- **Work to do**
Return verbatim everything from the first line through the line that contains "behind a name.", and stop there.

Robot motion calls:
**********

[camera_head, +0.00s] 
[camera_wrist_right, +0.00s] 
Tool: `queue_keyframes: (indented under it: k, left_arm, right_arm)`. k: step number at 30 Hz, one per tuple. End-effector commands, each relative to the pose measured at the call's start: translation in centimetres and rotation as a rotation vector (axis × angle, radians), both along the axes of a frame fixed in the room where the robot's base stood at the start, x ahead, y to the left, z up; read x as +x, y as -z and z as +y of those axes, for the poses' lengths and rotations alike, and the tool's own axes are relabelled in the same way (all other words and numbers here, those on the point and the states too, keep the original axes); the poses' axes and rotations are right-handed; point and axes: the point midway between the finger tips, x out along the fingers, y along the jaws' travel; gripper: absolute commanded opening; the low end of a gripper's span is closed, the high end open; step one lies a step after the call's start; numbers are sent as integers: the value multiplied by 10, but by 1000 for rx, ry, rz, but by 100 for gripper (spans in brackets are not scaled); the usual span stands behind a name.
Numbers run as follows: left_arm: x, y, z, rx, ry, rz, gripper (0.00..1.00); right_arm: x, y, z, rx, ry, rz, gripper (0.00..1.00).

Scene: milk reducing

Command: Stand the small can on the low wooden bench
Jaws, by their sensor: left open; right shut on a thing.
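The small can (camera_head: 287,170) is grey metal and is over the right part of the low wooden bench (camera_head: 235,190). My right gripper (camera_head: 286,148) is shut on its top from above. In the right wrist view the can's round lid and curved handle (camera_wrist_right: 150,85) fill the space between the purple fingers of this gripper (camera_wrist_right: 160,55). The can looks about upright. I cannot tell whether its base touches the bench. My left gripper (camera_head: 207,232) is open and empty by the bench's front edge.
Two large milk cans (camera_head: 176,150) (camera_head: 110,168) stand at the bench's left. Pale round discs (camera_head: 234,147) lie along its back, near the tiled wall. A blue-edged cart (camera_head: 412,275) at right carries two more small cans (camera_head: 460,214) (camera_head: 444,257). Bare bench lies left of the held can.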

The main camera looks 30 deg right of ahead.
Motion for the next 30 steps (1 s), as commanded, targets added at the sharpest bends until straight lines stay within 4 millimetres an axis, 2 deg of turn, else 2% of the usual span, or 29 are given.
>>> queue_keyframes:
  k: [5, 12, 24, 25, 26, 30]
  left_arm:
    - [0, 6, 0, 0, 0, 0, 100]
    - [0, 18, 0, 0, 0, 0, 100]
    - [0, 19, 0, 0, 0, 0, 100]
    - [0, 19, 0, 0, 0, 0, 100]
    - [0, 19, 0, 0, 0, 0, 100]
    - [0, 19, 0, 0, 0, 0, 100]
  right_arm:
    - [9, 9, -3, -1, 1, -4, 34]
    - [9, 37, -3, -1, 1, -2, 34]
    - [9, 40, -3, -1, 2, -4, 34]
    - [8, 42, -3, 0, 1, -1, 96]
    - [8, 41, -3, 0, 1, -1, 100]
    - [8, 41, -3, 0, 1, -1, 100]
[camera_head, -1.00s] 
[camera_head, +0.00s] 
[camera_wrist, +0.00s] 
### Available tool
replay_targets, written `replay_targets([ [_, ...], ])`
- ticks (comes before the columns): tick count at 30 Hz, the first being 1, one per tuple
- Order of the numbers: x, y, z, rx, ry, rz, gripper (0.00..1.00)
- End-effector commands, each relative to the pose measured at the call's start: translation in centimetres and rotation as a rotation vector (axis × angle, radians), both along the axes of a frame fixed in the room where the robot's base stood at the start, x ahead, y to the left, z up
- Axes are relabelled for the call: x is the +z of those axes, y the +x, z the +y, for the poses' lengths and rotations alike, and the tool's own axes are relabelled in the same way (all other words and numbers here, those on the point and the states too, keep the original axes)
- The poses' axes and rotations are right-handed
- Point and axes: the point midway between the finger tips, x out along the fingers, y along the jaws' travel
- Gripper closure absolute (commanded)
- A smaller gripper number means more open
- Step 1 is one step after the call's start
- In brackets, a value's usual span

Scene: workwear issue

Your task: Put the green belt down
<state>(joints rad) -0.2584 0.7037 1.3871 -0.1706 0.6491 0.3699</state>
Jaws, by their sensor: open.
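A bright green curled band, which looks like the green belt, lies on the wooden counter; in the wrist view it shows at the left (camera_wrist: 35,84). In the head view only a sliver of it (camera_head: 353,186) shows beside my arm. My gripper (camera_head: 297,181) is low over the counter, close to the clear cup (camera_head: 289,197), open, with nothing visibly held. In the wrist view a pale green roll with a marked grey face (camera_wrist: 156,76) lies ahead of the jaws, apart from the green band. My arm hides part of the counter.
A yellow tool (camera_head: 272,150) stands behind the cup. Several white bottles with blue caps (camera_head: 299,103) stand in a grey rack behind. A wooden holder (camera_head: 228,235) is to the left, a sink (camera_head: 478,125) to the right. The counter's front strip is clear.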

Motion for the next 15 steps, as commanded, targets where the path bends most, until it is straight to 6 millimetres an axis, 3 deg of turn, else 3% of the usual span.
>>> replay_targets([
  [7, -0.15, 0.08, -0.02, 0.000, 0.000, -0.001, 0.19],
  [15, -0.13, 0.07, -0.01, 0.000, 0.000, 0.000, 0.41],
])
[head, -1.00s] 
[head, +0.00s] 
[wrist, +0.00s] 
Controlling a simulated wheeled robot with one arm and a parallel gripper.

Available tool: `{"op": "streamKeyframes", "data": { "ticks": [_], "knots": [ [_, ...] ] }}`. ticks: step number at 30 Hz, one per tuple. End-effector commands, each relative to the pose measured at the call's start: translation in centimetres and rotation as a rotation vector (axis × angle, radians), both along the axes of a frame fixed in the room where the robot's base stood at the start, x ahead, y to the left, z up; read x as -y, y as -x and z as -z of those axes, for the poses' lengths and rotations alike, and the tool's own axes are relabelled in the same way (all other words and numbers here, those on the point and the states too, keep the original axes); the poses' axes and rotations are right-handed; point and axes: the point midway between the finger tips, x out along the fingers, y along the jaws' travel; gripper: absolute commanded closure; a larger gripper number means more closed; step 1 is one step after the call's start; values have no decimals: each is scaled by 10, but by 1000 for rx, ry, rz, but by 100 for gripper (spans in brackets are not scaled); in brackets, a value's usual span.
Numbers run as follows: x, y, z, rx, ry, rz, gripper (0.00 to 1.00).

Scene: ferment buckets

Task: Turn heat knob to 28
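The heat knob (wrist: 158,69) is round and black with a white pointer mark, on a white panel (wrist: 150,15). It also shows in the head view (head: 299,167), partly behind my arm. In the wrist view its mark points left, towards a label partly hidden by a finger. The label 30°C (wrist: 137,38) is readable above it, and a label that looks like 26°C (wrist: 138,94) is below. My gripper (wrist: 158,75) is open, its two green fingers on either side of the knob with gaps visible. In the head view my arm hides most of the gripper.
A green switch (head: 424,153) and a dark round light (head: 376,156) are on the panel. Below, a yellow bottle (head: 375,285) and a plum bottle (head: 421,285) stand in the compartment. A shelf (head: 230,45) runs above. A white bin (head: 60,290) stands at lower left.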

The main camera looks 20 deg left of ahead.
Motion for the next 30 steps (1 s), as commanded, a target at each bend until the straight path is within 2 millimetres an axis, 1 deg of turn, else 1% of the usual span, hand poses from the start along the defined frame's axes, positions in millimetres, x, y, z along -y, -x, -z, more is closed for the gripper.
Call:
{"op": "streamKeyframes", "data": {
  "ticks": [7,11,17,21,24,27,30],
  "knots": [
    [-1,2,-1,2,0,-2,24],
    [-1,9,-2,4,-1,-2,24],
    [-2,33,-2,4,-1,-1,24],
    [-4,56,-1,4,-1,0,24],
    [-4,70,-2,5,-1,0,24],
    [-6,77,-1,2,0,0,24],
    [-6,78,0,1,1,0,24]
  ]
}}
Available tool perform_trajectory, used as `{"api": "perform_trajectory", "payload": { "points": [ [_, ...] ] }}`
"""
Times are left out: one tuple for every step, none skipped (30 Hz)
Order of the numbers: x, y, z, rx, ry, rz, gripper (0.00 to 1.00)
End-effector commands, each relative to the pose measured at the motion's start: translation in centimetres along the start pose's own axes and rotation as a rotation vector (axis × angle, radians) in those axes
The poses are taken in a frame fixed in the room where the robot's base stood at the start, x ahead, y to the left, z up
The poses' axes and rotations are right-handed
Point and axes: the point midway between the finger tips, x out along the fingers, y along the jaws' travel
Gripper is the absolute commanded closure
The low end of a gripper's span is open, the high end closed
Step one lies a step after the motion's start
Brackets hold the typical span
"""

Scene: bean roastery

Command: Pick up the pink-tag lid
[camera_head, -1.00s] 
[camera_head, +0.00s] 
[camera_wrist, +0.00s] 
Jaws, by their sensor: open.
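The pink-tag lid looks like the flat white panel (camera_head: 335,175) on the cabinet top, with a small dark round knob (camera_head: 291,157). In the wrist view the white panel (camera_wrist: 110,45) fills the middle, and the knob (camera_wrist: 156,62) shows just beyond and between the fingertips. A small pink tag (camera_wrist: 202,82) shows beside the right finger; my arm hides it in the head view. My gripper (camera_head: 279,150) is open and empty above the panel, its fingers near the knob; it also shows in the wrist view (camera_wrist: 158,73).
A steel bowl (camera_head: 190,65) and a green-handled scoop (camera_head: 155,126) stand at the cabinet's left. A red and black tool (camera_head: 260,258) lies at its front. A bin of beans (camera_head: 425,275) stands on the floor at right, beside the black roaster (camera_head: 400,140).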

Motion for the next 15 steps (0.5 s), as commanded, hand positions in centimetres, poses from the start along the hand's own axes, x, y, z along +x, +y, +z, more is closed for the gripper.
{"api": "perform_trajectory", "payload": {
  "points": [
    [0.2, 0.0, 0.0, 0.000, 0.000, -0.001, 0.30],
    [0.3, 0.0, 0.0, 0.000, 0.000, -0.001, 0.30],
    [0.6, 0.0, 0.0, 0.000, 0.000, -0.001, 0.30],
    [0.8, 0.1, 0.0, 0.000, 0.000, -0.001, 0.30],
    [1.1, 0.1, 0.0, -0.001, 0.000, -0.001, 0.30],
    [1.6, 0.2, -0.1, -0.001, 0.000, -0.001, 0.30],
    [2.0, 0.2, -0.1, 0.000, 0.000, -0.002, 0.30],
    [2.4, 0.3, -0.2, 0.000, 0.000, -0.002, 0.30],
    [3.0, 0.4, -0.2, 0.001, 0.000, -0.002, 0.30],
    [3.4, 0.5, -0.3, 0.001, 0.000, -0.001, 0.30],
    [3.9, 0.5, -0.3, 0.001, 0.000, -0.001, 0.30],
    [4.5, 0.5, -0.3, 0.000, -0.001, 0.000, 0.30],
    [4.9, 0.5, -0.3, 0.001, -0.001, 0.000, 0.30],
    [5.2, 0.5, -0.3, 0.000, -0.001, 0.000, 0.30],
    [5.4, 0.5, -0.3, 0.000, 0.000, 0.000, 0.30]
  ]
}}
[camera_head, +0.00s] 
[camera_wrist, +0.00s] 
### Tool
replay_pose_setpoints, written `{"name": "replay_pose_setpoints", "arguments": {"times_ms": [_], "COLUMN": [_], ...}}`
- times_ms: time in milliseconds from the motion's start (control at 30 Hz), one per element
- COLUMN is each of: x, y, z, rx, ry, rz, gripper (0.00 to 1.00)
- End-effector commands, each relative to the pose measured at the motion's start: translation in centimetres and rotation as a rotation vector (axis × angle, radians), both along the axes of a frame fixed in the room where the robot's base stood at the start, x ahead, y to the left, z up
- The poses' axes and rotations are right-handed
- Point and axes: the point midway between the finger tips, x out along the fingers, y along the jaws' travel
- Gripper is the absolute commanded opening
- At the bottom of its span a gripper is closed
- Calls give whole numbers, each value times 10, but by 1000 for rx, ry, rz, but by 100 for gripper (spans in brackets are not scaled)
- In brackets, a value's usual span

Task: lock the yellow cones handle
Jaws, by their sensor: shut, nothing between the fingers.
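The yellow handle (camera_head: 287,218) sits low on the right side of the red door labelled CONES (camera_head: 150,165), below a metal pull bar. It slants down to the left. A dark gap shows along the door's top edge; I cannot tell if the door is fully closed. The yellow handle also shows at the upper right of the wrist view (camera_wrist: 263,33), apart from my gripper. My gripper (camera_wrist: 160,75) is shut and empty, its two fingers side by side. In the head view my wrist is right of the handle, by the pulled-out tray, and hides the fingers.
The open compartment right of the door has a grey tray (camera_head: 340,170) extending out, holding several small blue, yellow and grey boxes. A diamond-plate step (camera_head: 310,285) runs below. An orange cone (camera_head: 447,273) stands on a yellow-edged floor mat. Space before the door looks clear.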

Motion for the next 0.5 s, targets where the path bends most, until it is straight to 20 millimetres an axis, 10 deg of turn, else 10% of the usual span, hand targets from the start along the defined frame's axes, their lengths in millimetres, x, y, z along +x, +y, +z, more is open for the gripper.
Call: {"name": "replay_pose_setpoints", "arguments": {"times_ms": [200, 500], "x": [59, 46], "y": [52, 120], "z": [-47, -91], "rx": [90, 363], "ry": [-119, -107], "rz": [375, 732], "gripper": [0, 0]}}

**********

- **Answer for this exercise**
[camera_head, +0.00s] 
[camera_wrist_right, +0.00s] 
Tool: `queue_keyframes: (indented under it: k, left_arm, right_arm)`. k: step number at 30 Hz, one per tuple. End-effector commands, each relative to the pose measured at the call's start: translation in centimetres and rotation as a rotation vector (axis × angle, radians), both along the axes of a frame fixed in the room where the robot's base stood at the start, x ahead, y to the left, z up; read x as +x, y as -z and z as +y of those axes, for the poses' lengths and rotations alike, and the tool's own axes are relabelled in the same way (all other words and numbers here, those on the point and the states too, keep the original axes); the poses' axes and rotations are right-handed; point and axes: the point midway between the finger tips, x out along the fingers, y along the jaws' travel; gripper: absolute commanded opening; the low end of a gripper's span is closed, the high end open; step one lies a step after the call's start; numbers are sent as integers: the value multiplied by 10, but by 1000 for rx, ry, rz, but by 100 for gripper (spans in brackets are not scaled); the usual span stands behind a name.

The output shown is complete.